Re: type safety

> >Even with a limited type system, you can make Integer an 
> >abstract type uniting NZInteger and Zero

> This claim is extremely misleading.  For "partial" primitive
> operations like division, you can define the domain of the operation
> as a type in a suffciently expressive type system.  In fact, the same
> "trick" can be used to eliminate array bounds checking by introducing
> subrange types as in Pascal.


>  But what have you gained?  The
> programmer must now insert an explicit case check for nearly every
> application of the primitive operation (e.g., array access)

I didn't say that it was practical.

> and throw an exception when the check fails.
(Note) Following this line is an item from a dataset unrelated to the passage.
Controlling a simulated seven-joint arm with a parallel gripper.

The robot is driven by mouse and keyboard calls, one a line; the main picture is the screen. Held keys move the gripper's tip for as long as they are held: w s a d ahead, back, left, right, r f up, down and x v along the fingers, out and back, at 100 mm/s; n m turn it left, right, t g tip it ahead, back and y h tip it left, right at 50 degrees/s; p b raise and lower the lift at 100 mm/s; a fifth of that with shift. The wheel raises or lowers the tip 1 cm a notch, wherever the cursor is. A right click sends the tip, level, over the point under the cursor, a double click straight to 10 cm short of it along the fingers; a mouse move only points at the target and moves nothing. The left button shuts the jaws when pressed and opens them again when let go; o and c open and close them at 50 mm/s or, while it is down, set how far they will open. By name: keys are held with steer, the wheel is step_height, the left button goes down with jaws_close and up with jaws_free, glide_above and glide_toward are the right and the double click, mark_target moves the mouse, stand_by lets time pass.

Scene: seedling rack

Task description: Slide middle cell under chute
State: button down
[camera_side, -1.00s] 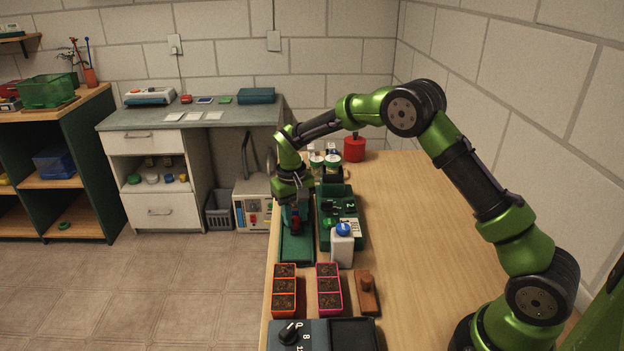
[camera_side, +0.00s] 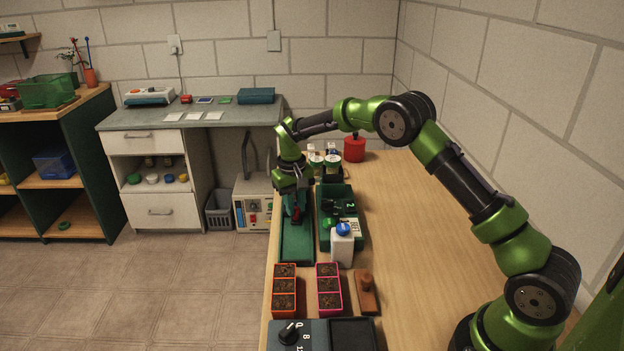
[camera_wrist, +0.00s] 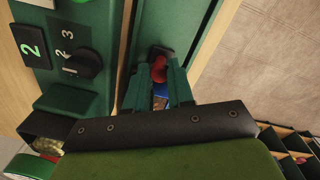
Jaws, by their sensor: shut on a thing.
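My gripper (camera_side: 296,208) is over the long green track (camera_side: 297,245) at the table's left edge. In the wrist view its fingers (camera_wrist: 164,90) are closed on a small red piece (camera_wrist: 158,69) in the track, with a dark part just beyond it. A bit of blue (camera_wrist: 160,103) shows between the fingers. The fingers hide most of what they hold. Three-cell soil trays, one orange (camera_side: 284,308) and one pink (camera_side: 329,310), stand on the table near the camera. I cannot make out the chute, nor a middle cell under my gripper.
A green dispenser unit (camera_side: 352,238) stands right of the track. Its dial (camera_wrist: 82,64), numbered 1 to 3, and a display reading 2 (camera_wrist: 30,48) show in the wrist view. A white bottle (camera_side: 342,250) and wooden block (camera_side: 367,301) stand nearer. The table's right side is clear.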

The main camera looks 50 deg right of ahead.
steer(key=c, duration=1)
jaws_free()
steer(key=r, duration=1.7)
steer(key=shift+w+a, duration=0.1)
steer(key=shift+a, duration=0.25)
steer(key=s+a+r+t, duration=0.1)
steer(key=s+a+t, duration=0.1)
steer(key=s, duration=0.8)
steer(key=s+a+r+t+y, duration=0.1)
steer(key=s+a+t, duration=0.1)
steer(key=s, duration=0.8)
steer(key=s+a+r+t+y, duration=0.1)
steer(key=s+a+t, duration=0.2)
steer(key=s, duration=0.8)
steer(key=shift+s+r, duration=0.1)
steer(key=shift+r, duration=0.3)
Only if there is nothing better to do.

> Moreover, the programmer must continually apply appropriate
> injection operations to convert values of the component types (e.g.,
> NZInteger) back to the aggregate type (e.g., Integer).

I didn't say it was practical.

> Aborting errors have been conveniently moved outside
> the type system, but they have not gone away.  Type checking does not
> exclude the possibility of run-time failures any more effectively than
> before--except for the few primitive applications where the type
> system assures that no case check is required.

That argument covers the whole of any notion of static typing. One
could always put a type like:

data Untype = I Integer | U (Untype -> Untype) | ...

at the beginning of a programme and then programme in an essentially
untyped manner. That doesn't mean that the static type system is

> If this approach is such a good idea, then why does't ML follow it in
> conjunction with lists (empty vs. non-empty) where it is less clumsy
> than it is for integers?

I didn't say it was practical.

>  You can easily define your own list type in ML so that none of the
> usual primitive operations (including first and rest) are partial.
> Try rewriting a non-trivial ML application involving lists in this
> way and you will see why no language designer has gone down this
> road.

I have (not in ML, though). It's clumsy, but I wouldn't agree that in
the case of lists it really is impractical -- if you write a
list-processing programme that makes extensive use of fold, map and so
on, occurrences of head are fairly rare, so replacing them with
explicit case-analyses is less of a burden than one might expect.

> The domain checking approach that you advocate 

I wouldn't say that I advocate that approach.  I suppose that having
said "a failure of will on the part of programming language designers"
it might sound that way, but that was merely a rhetorical phrase.